November 2007 (released March 2008)

Volume 1 examines the relationships between the regime of Saddam Hussein and terrorism in its local, regional, and global context. Volumes 2 through 4 contain the English translations and detailed summaries of the original Iraqi documents cited in Volume 1. Volume 5 contains additional background and supporting documents.

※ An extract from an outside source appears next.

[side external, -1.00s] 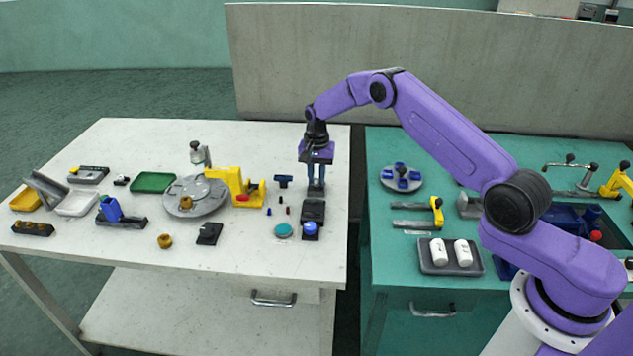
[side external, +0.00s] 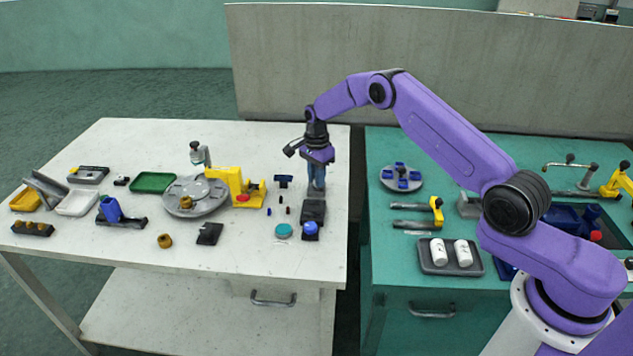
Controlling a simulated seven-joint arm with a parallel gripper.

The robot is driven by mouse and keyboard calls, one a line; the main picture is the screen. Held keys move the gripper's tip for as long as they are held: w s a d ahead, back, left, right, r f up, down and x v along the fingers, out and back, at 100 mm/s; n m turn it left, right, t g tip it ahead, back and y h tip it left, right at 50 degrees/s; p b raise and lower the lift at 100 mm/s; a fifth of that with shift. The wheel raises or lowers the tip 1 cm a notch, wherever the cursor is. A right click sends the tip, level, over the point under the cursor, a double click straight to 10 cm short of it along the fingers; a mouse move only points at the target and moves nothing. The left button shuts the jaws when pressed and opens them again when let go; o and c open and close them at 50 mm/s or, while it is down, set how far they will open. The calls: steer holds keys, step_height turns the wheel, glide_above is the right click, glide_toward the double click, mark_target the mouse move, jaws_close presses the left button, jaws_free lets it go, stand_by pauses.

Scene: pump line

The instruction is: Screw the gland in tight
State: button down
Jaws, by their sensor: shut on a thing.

Abstract: Captured Iraqi documents have uncovered evidence that links the regime of Saddam Hussein to regional and global terrorism, including a variety of revolutionary, liberation, nationalist, and Islamic terrorist organizations. While these documents do not reveal direct coordination and assistance between the Saddam regime and the al Qaeda network, they do indicate that Saddam was willing to use, albeit cautiously, operatives affiliated with al Qaeda as long as Saddam could have these terrorist–operatives monitored closely. Because Saddam’s security organizations and Osama bin Laden’s terrorist network operated with similar aims (at least in the short term), considerable overlap was inevitable when monitoring, contacting, financing, and training the same outside groups. This created both the appearance of and, in some ways, a “de facto” link between the organizations. At times, these organizations would work together in pursuit of shared goals but still maintain their autonomy and independence because of innate caution and mutual distrust. Though the execution of Iraqi terror plots was not always successful, evidence shows that Saddam’s use of terrorist tactics and his support for terrorist groups remained strong up until the collapse of the regime.